In the comments, Lynne writes,
Polls don’t reflect that "by and large the country leans rightward on the political spectrum" if you poll on the issues.
Maybe. I still need to be convinced - does anyone have pointers to someone presenting this thesis, or a good resource for polling data? - but her comment does bring up the excellent point that there’s often a lag between policy positions that public opinion support and the political labels they identify with or are willing to endorse.
Still, even if more people support liberal positions than identify as liberal, we shouldn’t take too much satisfaction. Ideology matters. By which I don’t mean the common definition of ideology as "a systematic set of explicitly held political beliefs," but the Marxist sense of a widespread, unconscious political attitude that trumps rational positions. Eventually, especially on domestic issues, rubber may hit road and policy constraints become unavoidable: Congressmen and women need to pull the trigger on gutting Social Security or not, spending cuts with visible consequences have to be made or not, etc. And domestic policy already impacts people’s lives (their jobs, their businesses, their tax rate) to give more of them at least some vested interest in keeping up with policy substance over ideological stances. But for foreign policy, the specifics of the question are often far removed from the public’s knowledge (much less expertise).

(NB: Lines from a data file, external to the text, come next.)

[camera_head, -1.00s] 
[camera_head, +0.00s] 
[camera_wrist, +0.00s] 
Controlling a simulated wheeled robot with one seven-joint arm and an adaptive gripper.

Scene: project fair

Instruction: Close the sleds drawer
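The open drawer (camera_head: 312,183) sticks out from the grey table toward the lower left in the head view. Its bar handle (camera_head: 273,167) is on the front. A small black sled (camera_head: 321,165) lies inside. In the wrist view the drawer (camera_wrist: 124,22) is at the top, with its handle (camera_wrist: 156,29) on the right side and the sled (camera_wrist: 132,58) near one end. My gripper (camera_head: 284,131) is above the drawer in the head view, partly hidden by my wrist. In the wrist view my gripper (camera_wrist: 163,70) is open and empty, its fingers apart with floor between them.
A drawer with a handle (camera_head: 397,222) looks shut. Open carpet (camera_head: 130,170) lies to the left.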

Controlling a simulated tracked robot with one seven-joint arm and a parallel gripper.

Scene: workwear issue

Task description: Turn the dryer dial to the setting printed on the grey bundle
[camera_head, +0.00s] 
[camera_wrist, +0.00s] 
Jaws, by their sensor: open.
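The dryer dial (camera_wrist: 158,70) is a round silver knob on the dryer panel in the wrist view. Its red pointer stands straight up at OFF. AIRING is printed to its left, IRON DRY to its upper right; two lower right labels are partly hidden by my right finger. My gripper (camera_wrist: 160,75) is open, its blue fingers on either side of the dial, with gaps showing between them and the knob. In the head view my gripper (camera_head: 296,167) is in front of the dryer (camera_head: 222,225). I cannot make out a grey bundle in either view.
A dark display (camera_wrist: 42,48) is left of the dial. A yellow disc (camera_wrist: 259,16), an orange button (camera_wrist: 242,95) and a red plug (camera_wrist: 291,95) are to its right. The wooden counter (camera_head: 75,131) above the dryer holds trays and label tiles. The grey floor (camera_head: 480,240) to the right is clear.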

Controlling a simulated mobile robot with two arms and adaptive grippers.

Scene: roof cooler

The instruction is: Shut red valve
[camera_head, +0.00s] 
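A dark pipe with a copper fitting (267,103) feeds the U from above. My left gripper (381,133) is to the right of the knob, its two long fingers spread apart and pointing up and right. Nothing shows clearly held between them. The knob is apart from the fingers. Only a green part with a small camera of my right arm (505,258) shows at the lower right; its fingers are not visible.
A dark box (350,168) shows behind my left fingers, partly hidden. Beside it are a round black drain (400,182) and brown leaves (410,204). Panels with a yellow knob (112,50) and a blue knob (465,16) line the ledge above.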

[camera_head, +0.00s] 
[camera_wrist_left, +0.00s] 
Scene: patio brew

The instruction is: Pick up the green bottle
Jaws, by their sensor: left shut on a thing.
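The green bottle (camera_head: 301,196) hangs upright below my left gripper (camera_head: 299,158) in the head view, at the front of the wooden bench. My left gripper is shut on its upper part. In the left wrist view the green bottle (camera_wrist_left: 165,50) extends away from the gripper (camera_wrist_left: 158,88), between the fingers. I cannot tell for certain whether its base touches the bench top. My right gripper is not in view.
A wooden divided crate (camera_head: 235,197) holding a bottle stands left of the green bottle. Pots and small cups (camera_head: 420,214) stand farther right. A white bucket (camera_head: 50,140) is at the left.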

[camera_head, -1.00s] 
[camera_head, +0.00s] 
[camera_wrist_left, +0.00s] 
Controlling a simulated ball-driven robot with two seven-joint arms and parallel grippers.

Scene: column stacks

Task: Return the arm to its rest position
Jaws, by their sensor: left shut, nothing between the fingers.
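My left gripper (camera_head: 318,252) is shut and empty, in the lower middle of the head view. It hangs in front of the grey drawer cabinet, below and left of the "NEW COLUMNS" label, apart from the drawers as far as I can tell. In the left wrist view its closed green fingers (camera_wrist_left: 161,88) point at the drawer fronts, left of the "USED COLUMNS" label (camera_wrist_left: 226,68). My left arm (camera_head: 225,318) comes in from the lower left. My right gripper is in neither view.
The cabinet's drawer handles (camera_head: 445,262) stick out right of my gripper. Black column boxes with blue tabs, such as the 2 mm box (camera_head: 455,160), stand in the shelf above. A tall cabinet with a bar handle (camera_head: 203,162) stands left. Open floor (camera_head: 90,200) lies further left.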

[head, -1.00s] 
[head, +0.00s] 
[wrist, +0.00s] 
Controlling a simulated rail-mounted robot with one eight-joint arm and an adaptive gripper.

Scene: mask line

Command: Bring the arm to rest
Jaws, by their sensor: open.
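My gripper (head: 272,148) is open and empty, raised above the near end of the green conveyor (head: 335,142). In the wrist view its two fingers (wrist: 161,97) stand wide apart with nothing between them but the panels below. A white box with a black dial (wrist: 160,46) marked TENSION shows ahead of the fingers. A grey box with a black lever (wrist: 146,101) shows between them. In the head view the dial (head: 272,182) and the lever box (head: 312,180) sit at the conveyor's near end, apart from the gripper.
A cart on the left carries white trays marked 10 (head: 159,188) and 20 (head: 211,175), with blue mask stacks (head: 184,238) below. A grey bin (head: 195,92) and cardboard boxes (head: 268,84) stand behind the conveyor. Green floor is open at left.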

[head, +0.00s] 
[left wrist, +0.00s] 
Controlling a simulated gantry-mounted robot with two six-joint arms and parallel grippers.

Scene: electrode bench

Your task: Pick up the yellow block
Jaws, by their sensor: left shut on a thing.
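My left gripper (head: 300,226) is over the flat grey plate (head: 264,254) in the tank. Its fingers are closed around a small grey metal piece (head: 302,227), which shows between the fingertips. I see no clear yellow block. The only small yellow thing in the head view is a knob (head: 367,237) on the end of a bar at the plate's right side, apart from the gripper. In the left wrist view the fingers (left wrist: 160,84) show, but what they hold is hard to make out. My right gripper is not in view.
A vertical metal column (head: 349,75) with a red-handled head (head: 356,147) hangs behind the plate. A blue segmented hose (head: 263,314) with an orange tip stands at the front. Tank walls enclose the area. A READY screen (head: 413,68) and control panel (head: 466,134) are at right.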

Matt Yglesias pretty well sums up this dynamic:
Voters don’t have detailed views about foreign policy questions, and the strength of commitment to various kinds of views is hard to measure. Right before the Iraq War, polls showed a majority opposed to invading without a UN resolution. Then Bush failed to get a UN resolution, invaded, and polls showed strong popular support for his action. By the 2004 election, a lot of people had soured on the war again, but the White House was able to turn multilateralism into an albatross around Kerry’s neck even though polls still indicate that people like the UN, etc.
…Bush ran campaigns in 2000 and 2004 that offered almost contradictory national security messages. But he won on the national security issue both times! The common threads in both campaigns weren’t policy positions, but toughness as a personal quality and a vague-but-important notion of hard-nosed nationalism. That doesn’t mean anything at all can be made to work, but I think it does show that a politicians with an effective political team behind him does have a reasonable amount of latitude in terms of substantive positions he can take. You need to come across as tough and committed to defending America. But that’s more a question of how you say things than of what, exactly, you’re trying to say.

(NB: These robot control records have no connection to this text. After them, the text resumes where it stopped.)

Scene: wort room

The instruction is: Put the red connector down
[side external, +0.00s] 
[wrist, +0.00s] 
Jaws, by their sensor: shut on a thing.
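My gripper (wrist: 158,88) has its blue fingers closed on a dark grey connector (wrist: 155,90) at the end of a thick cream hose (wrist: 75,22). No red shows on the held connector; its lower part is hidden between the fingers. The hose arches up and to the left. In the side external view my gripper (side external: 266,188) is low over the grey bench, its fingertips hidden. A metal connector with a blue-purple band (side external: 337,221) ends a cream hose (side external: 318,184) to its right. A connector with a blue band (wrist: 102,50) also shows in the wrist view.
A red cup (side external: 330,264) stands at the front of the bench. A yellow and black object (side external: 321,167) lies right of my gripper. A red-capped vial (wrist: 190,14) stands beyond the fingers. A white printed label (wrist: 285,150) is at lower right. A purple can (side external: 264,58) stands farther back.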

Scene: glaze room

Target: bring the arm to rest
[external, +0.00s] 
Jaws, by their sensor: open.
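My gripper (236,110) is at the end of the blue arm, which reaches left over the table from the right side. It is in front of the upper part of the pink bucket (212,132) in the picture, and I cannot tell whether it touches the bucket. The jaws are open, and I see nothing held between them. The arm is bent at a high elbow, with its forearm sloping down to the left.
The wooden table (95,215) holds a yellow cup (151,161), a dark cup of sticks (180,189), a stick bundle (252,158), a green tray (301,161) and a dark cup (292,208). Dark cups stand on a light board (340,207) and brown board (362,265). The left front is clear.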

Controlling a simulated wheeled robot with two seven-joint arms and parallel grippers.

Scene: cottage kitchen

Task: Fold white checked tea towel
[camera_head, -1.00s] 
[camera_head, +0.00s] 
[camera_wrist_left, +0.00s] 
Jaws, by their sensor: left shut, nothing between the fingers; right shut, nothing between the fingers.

Liberals have, I think, a politically unfortunate (though substantively laudable) habit of doing the exact reverse of the Bush flip-flop between 2000 and 2004 and phrasing whatever it is they want to say in the least nationalistic way possible. People on both sides of the Iraq question have a habit of talking as if the interests of Iraqis are their primary concern because that sort of thing is how you capture the moral high ground in debates between left-of-center intellectual sorts. I’m a big time fuzzy-headed globalist myself, but I think we’re a distinct minority in the population. That tendency, rather than any particular policy views seems to me to be the big political problem.

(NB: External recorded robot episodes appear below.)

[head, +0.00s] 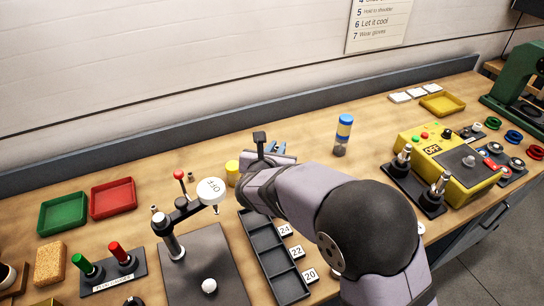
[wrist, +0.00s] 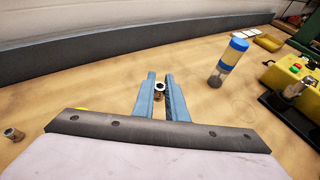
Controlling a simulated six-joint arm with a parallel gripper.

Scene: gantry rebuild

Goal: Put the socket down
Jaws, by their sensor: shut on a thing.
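My gripper (wrist: 160,82) is shut on a small metal socket (wrist: 159,87), which shows its open end between the two blue fingers in the wrist view. In the head view my gripper (head: 276,149) is over the back part of the wooden bench, and my own wrist hides the socket. I cannot tell whether the socket touches the bench. A dark compartment tray (head: 271,255) with labels 24, 22 and 20 lies in front of my gripper. Its far end is partly hidden by my arm.
A blue-topped bottle (head: 343,135) stands to the right of my gripper. Another small socket (wrist: 13,134) stands at left in the wrist view. The bench behind is clear.

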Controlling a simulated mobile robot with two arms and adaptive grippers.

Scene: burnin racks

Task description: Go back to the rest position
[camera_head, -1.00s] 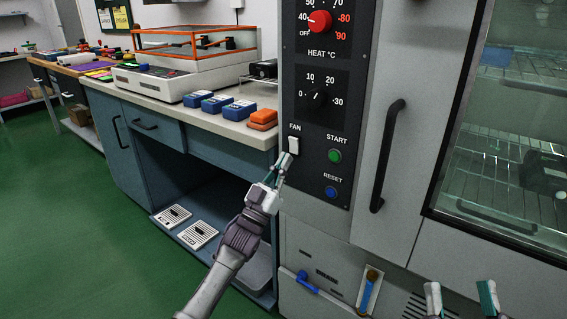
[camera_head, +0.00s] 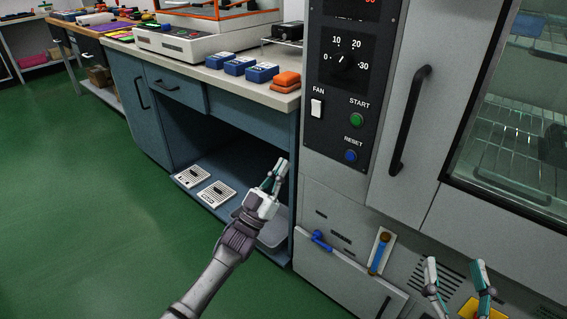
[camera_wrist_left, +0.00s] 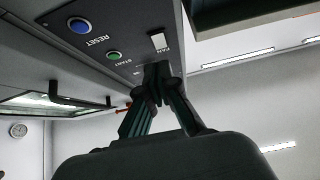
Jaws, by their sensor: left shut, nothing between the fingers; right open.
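My left gripper (camera_head: 277,172) is shut and empty. In the head view it is in front of the open bay of the blue bench, left of and below the oven's control panel (camera_head: 341,100). In the left wrist view the shut fingers (camera_wrist_left: 158,75) overlap the panel's edge near the white fan switch (camera_wrist_left: 158,41). The fan switch also shows in the head view (camera_head: 317,108), apart from the gripper. My right gripper (camera_head: 456,268) is open at the bottom right, in front of the oven's lower front; its lower part is cut off by the frame.
The oven door handle (camera_head: 410,120) stands out at the right. A blue lever (camera_head: 321,240) and a blue-and-brown handle (camera_head: 379,252) are on the oven's lower front. The bench top (camera_head: 228,84) bears blue boxes and orange blocks. The green floor (camera_head: 90,200) at left is clear.

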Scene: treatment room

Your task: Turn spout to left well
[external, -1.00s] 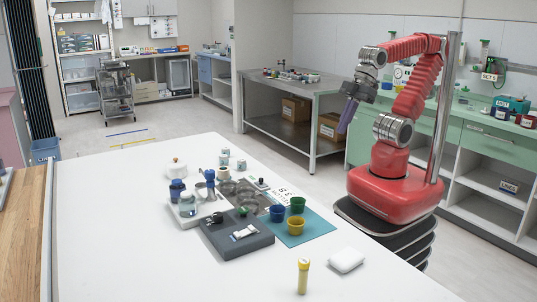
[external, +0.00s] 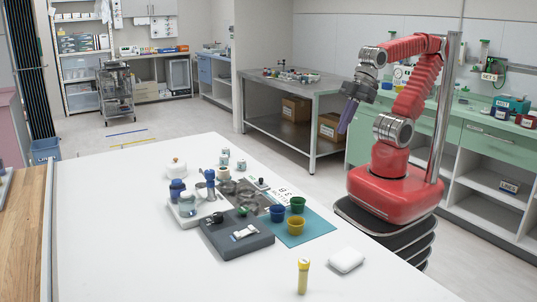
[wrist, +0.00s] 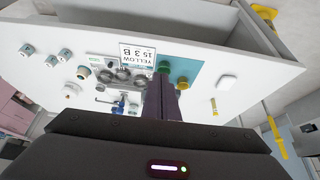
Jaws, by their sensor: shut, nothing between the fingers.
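A grey metal plate with several round wells (external: 228,187) lies on the white table; the wells also show in the wrist view (wrist: 124,75). Beside them stands a blue-topped metal fitting (external: 210,177), which seems to carry the spout. In the wrist view a thin silver spout (wrist: 104,100) shows near a blue part; which well it points at is too small to tell. My gripper (external: 346,128), with purple fingers, is shut and empty, raised in the air beyond the table's right edge, well apart from the fitting. Its fingers (wrist: 161,100) hide part of the table in the wrist view.
A blue mat (external: 310,228) holds blue, green and yellow cups. A dark grey tray (external: 225,245), a white block (external: 346,260) and a yellow-capped tube (external: 303,277) are nearer the front. Bottles stand on a white tray (external: 183,221) at the left. The table's left part is clear.

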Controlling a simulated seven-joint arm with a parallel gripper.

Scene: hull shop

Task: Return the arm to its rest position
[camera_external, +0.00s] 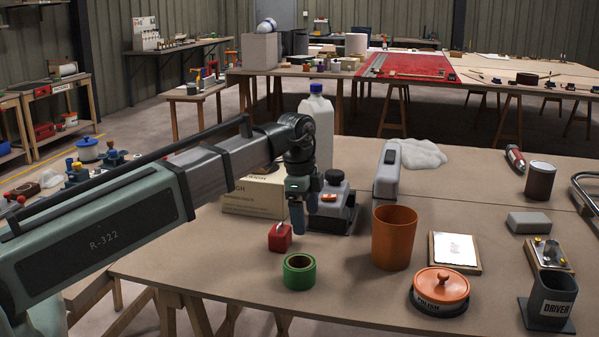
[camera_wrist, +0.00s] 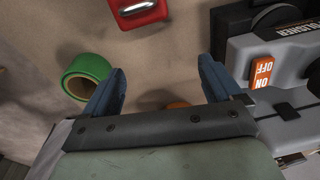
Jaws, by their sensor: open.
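My arm (camera_external: 120,215) reaches in from the left over the workbench. My gripper (camera_external: 319,207) points down above the bench, its blue fingers apart with nothing between them. In the wrist view the open fingers (camera_wrist: 160,80) frame bare bench top. The grey polisher (camera_external: 335,200) stands right beside and behind the gripper; its orange on/off switch (camera_wrist: 262,72) shows at the right of the wrist view. The red block (camera_external: 280,237) and the green tape roll (camera_external: 299,271) lie left of and in front of the fingers. Whether the gripper touches the polisher I cannot tell.
A cardboard box (camera_external: 253,195) and a tall white bottle (camera_external: 318,125) stand behind the gripper. An orange cup (camera_external: 394,238), a lidded polish pot (camera_external: 440,288) and a grey driver holder (camera_external: 549,302) stand to the right. The bench's front edge (camera_external: 250,312) is below.

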Sorry for the extended quote. But I think Yglesias captures the voter dynamic around national security in the way that surprisingly few do. On one hand, you have those who rely on polling on specific issues, say public support of the Iraq War, and think the political analysis stops there, that the public is already latently convinced and it just takes a forthright stance to captuer their support. On the other hand you have the packagers, the political marketers and the Lakoffian framers, who theoretically should recognize that the medium is the message, but somehow either don’t recognize the right medium-message or can’t create one for their candidates. In the background, of course, are the structural constraints of a big-tent political coalition that includes both nationalist and anti-nationalist sentiment, and those who are pacifist on principle and those who oppose specific manifestations of neocon hawkishness. Indeed, not anything at all can be made to work.